* **Problem description**: Extract from the listing each line in which the word "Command" appears.

━━ Exercise input

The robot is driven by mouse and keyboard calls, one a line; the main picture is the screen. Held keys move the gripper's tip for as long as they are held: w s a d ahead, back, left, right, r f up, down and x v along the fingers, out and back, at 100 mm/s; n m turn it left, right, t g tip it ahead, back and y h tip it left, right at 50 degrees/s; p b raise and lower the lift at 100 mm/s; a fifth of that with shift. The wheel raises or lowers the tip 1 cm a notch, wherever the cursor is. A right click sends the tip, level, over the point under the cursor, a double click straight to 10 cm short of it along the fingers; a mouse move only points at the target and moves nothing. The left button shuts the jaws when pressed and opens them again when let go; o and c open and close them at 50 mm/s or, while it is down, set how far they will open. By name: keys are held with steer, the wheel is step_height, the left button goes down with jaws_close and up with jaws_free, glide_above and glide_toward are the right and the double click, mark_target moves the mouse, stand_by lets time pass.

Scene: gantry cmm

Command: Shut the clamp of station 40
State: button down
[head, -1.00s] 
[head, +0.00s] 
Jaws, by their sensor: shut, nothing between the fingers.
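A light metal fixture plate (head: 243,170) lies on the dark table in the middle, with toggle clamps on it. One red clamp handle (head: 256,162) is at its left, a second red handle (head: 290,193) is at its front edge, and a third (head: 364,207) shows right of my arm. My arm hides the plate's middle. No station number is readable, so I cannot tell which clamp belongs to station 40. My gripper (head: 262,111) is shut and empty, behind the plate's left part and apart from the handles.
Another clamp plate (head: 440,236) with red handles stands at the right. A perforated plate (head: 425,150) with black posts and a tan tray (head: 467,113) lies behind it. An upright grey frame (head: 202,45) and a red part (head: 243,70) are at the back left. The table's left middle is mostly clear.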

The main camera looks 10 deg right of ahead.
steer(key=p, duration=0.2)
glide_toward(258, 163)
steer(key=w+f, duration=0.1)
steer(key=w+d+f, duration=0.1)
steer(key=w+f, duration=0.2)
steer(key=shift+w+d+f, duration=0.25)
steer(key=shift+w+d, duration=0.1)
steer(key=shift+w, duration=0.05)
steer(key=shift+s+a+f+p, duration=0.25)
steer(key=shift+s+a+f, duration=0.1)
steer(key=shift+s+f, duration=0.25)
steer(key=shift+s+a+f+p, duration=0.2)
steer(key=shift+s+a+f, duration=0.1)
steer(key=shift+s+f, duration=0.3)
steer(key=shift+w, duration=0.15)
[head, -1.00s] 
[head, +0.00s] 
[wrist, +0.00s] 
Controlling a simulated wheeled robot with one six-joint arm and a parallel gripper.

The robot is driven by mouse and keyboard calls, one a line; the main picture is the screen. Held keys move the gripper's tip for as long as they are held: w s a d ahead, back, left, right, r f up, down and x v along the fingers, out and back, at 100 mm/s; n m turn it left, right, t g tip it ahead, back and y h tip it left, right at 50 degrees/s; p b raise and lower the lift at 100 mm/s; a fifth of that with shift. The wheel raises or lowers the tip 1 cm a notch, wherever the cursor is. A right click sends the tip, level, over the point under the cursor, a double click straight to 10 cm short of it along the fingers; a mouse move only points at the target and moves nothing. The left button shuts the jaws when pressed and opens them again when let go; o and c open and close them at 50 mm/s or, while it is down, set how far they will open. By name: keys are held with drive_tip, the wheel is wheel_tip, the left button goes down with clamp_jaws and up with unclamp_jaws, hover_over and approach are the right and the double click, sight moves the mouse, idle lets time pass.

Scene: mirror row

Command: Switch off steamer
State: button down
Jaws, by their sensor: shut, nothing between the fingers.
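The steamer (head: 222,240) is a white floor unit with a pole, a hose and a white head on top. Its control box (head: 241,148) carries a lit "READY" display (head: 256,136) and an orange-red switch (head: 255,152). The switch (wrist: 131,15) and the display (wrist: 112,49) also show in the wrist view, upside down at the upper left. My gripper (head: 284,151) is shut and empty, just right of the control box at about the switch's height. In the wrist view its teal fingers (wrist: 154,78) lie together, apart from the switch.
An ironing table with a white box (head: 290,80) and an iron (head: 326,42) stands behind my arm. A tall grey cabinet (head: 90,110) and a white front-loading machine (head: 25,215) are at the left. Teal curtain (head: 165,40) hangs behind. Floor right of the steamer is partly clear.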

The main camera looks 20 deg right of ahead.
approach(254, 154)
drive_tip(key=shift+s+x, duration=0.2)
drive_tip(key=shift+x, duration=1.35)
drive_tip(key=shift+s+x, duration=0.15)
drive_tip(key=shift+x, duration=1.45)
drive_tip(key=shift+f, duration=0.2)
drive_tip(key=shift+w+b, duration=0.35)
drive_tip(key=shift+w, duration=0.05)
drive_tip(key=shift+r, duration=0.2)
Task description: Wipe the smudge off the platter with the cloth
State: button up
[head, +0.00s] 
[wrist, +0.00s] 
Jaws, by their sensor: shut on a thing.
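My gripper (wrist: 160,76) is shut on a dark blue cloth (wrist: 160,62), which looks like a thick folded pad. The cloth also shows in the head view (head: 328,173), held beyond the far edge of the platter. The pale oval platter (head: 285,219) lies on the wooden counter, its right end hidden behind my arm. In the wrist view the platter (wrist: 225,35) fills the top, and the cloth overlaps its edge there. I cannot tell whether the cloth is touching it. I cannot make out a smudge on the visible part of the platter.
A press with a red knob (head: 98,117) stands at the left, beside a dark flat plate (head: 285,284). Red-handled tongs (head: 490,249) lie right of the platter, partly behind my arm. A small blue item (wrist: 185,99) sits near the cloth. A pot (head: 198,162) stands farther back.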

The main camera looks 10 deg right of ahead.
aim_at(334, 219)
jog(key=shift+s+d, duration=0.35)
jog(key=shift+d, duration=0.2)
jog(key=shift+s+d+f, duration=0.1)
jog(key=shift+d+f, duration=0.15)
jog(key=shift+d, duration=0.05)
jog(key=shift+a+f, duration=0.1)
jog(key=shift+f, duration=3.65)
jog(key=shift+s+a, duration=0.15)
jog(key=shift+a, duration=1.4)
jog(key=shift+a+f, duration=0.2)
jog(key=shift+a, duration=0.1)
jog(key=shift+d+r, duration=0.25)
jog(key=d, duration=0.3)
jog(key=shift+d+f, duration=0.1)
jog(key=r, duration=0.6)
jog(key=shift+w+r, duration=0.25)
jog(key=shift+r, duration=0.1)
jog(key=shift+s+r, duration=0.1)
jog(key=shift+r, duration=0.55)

━━━━

* **Exercise solution**:
Command: Shut the clamp of station 40
Command: Switch off steamer

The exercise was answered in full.